Dans les gradins, une partie des supporters entonne « Le Chant des goals », l’un des plus vieux du club bruxellois fondé en 1897. Depuis la saison 2020-2021, les exploits ballon au pied de l’Union Saint-Gilloise lui ont permis de ressortir du relatif anonymat dans lequel il était tombé, la faute à 48 années passées à végéter dans les divisions inférieures du football belge. Une partie de la capitale vibre depuis au rythme de ses victoires et de la hype qui n’a pas manqué de l’entourer, drainant une foule de nouveaux supporters avides d’hymnes, de buts et de bières. Mais bien avant que le stade Joseph-Marien, en bordure du parc Duden de Forest, ne devienne une deuxième maison pour certain·es (et le dernier endroit où boire et être vu pour d’autres), il réunissait déjà un public hétéroclite. Dans la tribune est, pourtant, on ne peut s’empêcher de reconnaître quelques visages : des restaurateurs, brasseurs et gastronomes reconnu·es s’y retrouvent dans une étonnante concentration…

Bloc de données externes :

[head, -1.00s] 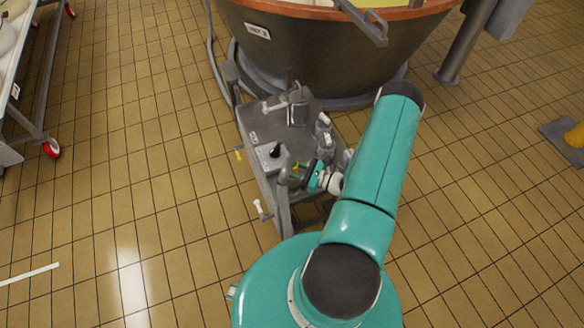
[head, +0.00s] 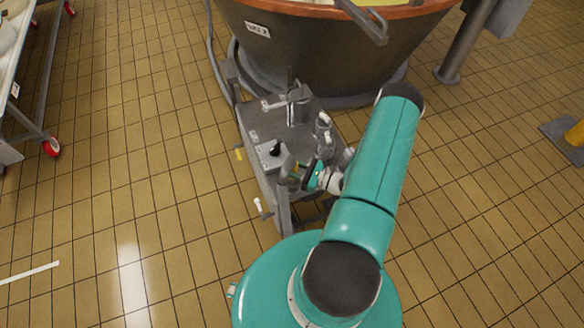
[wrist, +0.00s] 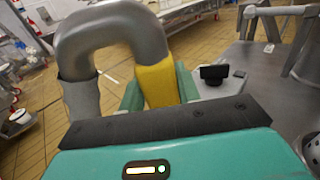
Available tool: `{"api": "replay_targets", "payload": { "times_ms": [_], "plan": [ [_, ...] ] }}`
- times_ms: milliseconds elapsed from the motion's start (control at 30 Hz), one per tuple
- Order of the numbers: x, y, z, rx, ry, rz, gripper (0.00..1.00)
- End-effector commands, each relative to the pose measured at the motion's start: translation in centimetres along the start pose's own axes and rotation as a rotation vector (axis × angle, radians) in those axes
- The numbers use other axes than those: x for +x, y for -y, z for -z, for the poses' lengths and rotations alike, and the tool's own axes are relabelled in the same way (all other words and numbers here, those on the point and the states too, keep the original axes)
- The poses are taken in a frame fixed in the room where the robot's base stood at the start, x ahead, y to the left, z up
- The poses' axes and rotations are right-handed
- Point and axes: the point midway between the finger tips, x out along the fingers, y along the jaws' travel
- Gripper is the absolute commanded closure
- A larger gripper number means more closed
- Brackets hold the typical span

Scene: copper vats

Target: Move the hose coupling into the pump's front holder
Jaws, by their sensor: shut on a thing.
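The hose coupling shows in the wrist view as a bent grey tube (wrist: 112,30) with a yellow grip section (wrist: 158,82). My gripper (wrist: 160,92) has its green fingers on both sides of the yellow section and is shut on it. The tube's other end runs down into a darker grey sleeve (wrist: 82,98). I cannot tell whether that sleeve is seated in a holder. In the head view my gripper (head: 302,172) is at the front end of the grey pump cart (head: 262,122). The front holder is not clearly distinguishable there.
A control box with a black knob (head: 276,149) sits on the cart close to my gripper; the knob also shows in the wrist view (wrist: 214,74). Grey fittings (head: 324,130) stand beside it. A copper-rimmed vat (head: 330,50) is behind.

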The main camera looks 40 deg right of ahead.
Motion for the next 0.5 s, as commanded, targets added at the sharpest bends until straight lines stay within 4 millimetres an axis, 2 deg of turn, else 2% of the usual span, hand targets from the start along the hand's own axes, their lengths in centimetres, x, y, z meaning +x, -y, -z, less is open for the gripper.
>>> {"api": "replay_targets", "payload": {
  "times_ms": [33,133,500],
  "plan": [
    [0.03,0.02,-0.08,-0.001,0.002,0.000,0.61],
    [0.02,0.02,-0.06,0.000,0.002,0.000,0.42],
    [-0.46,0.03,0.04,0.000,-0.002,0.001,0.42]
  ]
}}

La dalle est dans leur camp
Avec sa carrure de défenseur central, Parfait Ebeng est l’incontournable patron du Vieux Mila (rue de Moscou 28, à Saint-Gilles), en référence à Roger Milla, superstar du foot camerounais. À la fois indéboulonnable de son comptoir et comme en mouvement perpétuel entre salle et cuisine, il accueille une discussion sur l’Union d’un sourire franc et contagieux. On ne peut pas lui reprocher d’être supporteur de la victoire, à Parfait. Fidèle à sa tribune depuis vingt ans et donc familier des désillusions sportives pré-renouveau, il a commencé à chanter lorsque le club, alors pensionnaire de troisième division belge, démarchait les commerçant·es et restaurateur·rices de la commune pour les transformer en sponsors, et par la même occasion renforcer son ancrage local. Cette année pourtant, plus de trace des affiches du Vieux Mila autour du terrain saint-gillois. Le coût du sponsoring est devenu trop élevé pour la petite affaire – et puis, dans le quartier, a-t-il encore besoin de publicité ? Ancien habitué des matchs belges en déplacement, Parfait a décidé de ralentir le rythme : « Je laisse la place aux jeunes. Moi, en Belgique, j’ai fait le tour. Mais maintenant qu’on joue en Coupe d’Europe, je ne rate aucun voyage. Liverpool, Berlin, Francfort… J’ai tout fait en bus avec les copains. Et dans notre bus, crois-moi que ça mange bien. »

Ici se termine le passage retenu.